#### To be done:
Go over the listing below line by line and tally those containing "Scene". Give only the tally.

#### Source material:
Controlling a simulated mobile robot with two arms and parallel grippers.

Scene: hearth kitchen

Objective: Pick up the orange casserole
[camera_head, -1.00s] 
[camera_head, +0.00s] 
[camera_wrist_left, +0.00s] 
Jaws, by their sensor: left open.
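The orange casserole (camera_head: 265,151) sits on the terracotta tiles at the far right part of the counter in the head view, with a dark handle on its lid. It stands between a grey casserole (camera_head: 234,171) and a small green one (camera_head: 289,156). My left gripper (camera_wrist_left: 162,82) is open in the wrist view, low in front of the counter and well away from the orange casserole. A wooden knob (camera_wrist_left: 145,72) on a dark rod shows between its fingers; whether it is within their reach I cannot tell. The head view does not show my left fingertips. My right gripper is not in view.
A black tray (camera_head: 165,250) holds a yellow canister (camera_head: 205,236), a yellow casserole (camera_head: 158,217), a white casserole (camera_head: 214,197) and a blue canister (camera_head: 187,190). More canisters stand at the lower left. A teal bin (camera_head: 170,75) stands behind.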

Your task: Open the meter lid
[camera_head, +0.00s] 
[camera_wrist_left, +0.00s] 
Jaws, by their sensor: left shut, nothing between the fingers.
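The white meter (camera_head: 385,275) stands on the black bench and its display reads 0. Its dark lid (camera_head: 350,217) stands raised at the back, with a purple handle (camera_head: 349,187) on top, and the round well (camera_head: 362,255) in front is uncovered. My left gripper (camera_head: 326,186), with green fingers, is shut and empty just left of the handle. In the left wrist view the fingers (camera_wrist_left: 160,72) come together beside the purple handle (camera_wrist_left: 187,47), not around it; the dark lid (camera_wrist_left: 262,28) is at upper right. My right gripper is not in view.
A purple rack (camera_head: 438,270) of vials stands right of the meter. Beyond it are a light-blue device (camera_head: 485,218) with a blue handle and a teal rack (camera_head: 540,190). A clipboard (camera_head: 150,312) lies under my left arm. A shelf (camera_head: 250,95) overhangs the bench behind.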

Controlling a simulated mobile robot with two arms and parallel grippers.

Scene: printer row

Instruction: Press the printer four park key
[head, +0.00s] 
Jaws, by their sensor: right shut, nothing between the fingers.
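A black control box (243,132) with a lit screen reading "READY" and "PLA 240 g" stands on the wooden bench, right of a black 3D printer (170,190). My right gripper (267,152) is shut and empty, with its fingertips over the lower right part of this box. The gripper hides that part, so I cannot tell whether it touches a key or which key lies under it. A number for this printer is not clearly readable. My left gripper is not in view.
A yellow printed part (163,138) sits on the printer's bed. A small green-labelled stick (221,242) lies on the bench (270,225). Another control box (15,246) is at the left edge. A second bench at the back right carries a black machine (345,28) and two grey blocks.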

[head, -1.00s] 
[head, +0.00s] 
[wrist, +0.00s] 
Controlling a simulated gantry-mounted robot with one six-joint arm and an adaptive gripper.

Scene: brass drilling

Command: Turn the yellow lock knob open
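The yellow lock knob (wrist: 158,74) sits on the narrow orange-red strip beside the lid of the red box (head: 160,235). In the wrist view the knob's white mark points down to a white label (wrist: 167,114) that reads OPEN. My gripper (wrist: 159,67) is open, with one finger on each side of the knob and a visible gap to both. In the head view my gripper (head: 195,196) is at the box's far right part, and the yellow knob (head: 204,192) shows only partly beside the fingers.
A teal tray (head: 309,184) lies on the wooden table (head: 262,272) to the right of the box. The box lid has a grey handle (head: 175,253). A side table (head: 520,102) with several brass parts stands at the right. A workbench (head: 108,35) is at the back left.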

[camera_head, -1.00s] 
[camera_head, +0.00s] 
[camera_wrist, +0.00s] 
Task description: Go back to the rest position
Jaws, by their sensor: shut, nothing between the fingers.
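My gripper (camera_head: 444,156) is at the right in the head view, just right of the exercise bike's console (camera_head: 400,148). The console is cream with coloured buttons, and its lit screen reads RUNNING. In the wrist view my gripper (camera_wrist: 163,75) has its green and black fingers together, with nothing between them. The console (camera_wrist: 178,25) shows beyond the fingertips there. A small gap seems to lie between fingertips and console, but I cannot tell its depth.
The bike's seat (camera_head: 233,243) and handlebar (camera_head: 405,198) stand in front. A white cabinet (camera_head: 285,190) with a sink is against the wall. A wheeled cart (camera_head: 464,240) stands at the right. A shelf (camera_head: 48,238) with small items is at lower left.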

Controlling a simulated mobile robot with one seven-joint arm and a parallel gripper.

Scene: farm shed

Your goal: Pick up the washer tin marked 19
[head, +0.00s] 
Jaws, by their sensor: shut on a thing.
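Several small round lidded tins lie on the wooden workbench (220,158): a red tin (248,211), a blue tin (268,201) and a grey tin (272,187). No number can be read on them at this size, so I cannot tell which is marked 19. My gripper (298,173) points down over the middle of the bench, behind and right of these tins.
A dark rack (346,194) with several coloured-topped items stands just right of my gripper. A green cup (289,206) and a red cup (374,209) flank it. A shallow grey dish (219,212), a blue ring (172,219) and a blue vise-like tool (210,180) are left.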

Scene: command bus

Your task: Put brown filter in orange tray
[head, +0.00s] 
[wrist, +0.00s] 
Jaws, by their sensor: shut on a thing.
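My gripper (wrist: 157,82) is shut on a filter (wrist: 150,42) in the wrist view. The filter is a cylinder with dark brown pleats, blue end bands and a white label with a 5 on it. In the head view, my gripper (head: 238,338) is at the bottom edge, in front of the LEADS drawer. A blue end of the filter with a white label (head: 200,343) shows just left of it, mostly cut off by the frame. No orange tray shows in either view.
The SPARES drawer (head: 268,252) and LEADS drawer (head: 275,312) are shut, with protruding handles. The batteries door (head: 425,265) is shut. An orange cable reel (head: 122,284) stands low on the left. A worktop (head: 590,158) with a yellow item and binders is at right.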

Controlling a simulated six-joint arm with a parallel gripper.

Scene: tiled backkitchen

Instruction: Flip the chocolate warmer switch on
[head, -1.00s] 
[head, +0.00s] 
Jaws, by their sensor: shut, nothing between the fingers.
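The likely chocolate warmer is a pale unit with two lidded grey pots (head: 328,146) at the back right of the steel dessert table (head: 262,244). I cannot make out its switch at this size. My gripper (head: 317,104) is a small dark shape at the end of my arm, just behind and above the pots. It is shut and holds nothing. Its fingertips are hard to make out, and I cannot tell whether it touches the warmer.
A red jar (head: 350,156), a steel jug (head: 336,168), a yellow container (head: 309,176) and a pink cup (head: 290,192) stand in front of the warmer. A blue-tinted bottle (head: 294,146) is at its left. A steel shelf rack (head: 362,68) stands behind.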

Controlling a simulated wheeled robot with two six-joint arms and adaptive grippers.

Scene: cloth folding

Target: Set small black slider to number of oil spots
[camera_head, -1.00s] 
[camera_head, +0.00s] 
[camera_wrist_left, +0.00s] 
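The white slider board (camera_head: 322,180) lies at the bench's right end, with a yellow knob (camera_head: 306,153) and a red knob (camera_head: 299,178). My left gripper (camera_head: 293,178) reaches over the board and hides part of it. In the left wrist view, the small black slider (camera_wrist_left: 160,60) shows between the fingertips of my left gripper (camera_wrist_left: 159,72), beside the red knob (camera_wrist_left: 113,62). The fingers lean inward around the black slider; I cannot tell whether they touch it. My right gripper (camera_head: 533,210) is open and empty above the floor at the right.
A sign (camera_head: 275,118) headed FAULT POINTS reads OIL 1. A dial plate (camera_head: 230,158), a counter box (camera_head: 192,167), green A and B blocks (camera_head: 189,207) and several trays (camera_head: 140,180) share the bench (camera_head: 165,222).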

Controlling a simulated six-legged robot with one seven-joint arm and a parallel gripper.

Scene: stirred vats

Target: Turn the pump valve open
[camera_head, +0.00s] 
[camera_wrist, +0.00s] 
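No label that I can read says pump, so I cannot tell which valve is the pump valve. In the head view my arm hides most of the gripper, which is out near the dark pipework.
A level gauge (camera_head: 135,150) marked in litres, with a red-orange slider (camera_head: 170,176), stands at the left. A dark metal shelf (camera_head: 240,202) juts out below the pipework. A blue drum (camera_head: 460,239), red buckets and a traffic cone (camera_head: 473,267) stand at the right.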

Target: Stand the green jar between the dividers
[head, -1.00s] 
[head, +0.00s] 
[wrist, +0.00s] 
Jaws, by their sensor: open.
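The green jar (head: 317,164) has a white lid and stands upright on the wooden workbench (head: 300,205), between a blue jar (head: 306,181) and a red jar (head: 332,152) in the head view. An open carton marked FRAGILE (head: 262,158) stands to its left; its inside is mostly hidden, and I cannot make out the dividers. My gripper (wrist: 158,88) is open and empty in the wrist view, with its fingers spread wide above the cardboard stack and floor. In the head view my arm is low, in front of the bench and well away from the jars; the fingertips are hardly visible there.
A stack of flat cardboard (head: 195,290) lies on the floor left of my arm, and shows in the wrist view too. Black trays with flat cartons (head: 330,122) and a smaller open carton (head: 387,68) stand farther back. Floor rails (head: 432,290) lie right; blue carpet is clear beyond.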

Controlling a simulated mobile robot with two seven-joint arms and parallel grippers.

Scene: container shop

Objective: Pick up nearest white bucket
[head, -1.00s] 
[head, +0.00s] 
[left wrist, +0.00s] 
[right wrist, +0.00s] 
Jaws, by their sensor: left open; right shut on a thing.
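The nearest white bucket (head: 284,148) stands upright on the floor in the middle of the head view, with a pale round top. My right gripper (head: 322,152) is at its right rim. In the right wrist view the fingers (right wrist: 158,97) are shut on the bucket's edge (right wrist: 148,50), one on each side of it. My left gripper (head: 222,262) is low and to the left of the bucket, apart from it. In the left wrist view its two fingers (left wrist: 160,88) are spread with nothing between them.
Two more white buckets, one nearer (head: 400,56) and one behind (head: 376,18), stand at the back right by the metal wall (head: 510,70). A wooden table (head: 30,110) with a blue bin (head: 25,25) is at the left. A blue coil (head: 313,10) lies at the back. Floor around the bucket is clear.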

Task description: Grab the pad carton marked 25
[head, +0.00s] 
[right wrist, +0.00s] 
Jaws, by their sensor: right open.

#### Solution for this exercise:
9